Basically the material falls into 5 areas: (1) the mechanics of the
language; recursion, functional arguments. Representation of
algorithms in a programming language, representation of domains as
data structures; (2)evaluation; the importance of interpretation and
its relation to denotational models, (3)implementation and the
problems of machine orgainzation, (4)compilers for LISP; LISP, being
a very clean way to introduce compilation, (5)implications for
language design; given a clear understanding of LISP, what can be
done better. This comes from my own ideas on a LISP-like language
with user-defined data structures and a semantics which is more
amenable to proofs and verifications.
My writing style is definitely informal. I don't believe that it is
necessary to be deadly serious in discussion an area as informal as
programming languages. Besides I never met a real LISP hacker who did
not have a sense of humor. I do NOT want to appear flippant or to be
imprecise; either of these faults is deadly. Two reviewers objected
to the style, six made explicit positive comments.
Now, the state of the manuscript. Parts (1), (2), and (5) are in
reasonable shape; perhaps 80% complete. Part (3) perhaps 50%;
implementation without machines is unsettling for many students, but
so much is irrelevant. I tried graphical methods the last time, but
...; Part (4), on compilers, perhaps 70% completed.
The reviews have been quite favorable, and I am convinced that the
manuscript should be published. LISP is the most most poorly
understood programming language around, and it gets a little tiresome
to see people re-inventing McCarthy's ideas simply because there's no
decent documentation. There's a succinct statement by Strachey which
I think represents position and the current stateof affairs: "I
always worked on programming languages because it seems to me until
you could understand those, you couldn't understand computers.

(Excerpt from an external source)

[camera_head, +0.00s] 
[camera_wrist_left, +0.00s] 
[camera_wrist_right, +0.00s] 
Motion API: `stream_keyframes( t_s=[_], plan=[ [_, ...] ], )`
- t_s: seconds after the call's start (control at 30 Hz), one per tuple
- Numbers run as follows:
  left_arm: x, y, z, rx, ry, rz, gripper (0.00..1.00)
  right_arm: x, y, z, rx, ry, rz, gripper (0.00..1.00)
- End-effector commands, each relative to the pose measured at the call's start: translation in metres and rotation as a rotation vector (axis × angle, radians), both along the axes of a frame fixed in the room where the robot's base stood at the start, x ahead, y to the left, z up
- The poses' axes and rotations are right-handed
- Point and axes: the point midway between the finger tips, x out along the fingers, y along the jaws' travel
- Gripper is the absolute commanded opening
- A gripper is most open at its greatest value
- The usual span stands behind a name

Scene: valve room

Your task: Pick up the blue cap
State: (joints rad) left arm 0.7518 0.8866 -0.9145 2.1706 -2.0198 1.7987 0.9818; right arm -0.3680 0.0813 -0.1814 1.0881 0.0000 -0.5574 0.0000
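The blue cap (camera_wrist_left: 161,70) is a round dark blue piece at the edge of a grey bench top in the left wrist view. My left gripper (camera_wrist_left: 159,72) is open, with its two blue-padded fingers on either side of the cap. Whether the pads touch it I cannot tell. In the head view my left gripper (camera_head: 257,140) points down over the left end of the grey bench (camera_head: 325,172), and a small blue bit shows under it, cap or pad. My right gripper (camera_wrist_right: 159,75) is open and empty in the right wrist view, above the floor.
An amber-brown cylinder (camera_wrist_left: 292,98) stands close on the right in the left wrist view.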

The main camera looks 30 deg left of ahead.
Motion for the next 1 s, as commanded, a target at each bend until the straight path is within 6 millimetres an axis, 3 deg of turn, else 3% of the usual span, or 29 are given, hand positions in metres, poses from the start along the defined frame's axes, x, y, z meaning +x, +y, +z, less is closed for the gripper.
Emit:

Understanding them doesn't really mean only being able to use them. A
lot of people can use them without understanding them." This quote
goes at the beginning of the chapter on evaluation!
Here are some of the guinea pigs who read most, if not all: D. B.
Anderson, F. vonHenke, J. S. Moore, M. J. Clancy, H. Sammet, A. C.
Hearn, J. Morales. Parts have been read by L. Quam, M. Gordon, D.
Luckham, A. Thomas. In all, 15-20 "people" have read parts of the
manuscript; ennumerable "students" have made comments.